◆ **WHAT YOU ARE ASKED TO DO**
Reproduce the span that opens at the line containing "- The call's" and closes at the line containing "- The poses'", both lines included, without alteration and without any other line.

------ COLLECTED DATA

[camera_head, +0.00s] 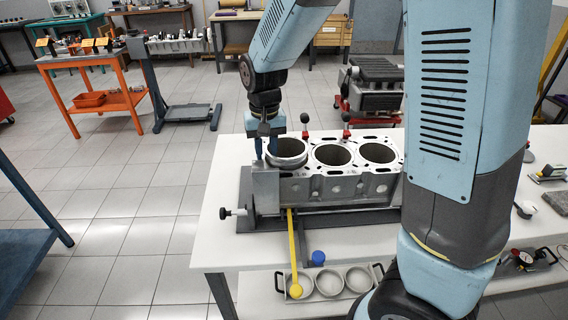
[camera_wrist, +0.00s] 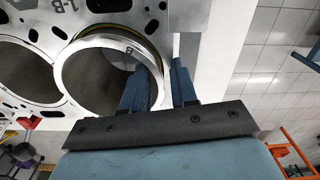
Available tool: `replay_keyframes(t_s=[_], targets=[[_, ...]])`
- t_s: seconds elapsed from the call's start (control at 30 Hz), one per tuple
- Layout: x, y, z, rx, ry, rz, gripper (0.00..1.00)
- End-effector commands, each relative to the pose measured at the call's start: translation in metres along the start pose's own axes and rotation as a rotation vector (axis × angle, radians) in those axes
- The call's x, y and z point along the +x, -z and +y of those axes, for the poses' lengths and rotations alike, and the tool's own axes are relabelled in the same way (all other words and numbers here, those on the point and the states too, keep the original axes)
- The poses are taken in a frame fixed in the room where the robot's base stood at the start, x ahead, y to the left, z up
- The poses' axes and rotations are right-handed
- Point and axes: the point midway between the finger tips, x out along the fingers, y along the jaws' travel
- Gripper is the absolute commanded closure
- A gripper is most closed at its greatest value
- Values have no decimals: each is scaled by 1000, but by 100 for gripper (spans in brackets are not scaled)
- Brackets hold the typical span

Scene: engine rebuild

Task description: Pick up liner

------------

◆ **COMPLETED TASK**
- The call's x, y and z point along the +x, -z and +y of those axes, for the poses' lengths and rotations alike, and the tool's own axes are relabelled in the same way (all other words and numbers here, those on the point and the states too, keep the original axes)
- The poses are taken in a frame fixed in the room where the robot's base stood at the start, x ahead, y to the left, z up
- The poses' axes and rotations are right-handed

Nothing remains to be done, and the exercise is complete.